Shooting The Mafia

A portrait of Italian photographer Letizia Battaglia, who spent her career detailing the life and crimes of the Cosa Nostra in Palermo.

By Ian Freer | Posted 10 days ago

Trail-blazing documentarian Kim Longinotto must have recognised a kindred spirit in photo-journalist Letizia Battaglia. A crusading photo-journalist, Battaglia spent years documenting the mean streets of Palermo, detailing more crime and punishment than The Irishman can point a Smith & Wesson at. Longinotto’s portrait is lovingly mounted, at its best showcasing Battaglia’s idiosyncratic personality and the lucidity of her images. When it expands its focus to take in the corrupt society Battaglia is capturing, it falters slightly but only because you miss her vital presence.

Shooting The Mafia is a film of two halves. The more successful first half charts Battaglia’s difficult upbringing (a domineering father, an unhappy first marriage), her passion for younger men and becoming the first woman photographer on a daily Italian newspaper aged 40, documenting the Mafia in her hometown of Palermo — cue lots of snaps of bloodied walls, bodies under sheets and grieving widows. “The camera changed my life,” says at one point. “Before that I wasn’t a real person.” Yet what starts as a life-saving job becomes a dangerous form of rebellion, as her increasingly notorious images of the Cosa Nostra put her constantly in danger. Yet she remains unbowed. ”The Mafia kills,” runs a bit of graffiti in one of her photographs. “So does your silence.”

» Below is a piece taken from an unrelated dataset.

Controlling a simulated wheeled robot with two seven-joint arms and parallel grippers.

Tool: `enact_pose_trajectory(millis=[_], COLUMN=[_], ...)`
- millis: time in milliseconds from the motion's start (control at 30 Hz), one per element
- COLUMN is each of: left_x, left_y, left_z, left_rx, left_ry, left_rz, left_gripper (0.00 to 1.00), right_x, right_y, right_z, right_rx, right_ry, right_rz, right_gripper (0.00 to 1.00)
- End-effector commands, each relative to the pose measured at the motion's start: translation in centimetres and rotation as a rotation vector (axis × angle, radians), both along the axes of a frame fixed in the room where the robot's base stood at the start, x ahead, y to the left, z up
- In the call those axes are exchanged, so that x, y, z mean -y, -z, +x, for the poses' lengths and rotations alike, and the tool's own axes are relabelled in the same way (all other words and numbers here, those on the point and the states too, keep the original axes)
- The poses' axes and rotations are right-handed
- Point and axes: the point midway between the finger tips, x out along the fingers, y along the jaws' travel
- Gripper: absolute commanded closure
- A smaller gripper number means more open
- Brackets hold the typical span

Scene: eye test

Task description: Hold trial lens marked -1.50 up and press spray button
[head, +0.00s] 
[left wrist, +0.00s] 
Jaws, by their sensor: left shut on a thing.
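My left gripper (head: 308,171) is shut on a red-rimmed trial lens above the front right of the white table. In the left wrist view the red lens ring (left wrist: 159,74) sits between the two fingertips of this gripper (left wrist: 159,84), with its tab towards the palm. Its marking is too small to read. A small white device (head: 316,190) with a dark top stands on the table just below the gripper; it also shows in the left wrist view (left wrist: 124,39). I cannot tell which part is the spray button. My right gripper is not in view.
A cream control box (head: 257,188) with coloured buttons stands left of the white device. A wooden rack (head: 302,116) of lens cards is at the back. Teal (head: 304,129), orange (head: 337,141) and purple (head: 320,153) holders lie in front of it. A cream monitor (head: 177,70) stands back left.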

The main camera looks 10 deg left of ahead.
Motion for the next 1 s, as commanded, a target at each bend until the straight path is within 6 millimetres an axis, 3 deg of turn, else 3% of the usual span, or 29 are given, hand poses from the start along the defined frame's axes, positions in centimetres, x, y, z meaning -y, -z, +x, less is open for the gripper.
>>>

This biog stuff is lovingly mounted with interviews, corny Italian standards (‘O Sole Mio’, ‘Volare’) and an assiduous choice of film clip ranging from crime pictures such as Francesco Rosi’s Salvatore Giuliano, Pietro Germi’s In NomeDella Legge and melodramas like Alberto Lattuada’s Anna. These clips represent idealized versions of the life Battaglia is describing, the opiate of cinema in sharp relief to the harsh realities of Palermo.

The second half relies heavier on news footage (narrated by Battaglia) to take a broader overview of the Mafia’s vice-like hold on Palermo. detailing the compelling battle between the criminals and the judiciary. As interesting as this stretch is, there is the slight sense that Battaglia’s life and personality get lost in the mix. At times it seems like a different film but it gets back on track as Battaglia talks us through her latest lover — 38 years her junior — and her refreshing mantra: “People who disapprove can fuck off.”

An affectionate portrait of a remarkable woman that loses its grip when it bites off more than it can chew.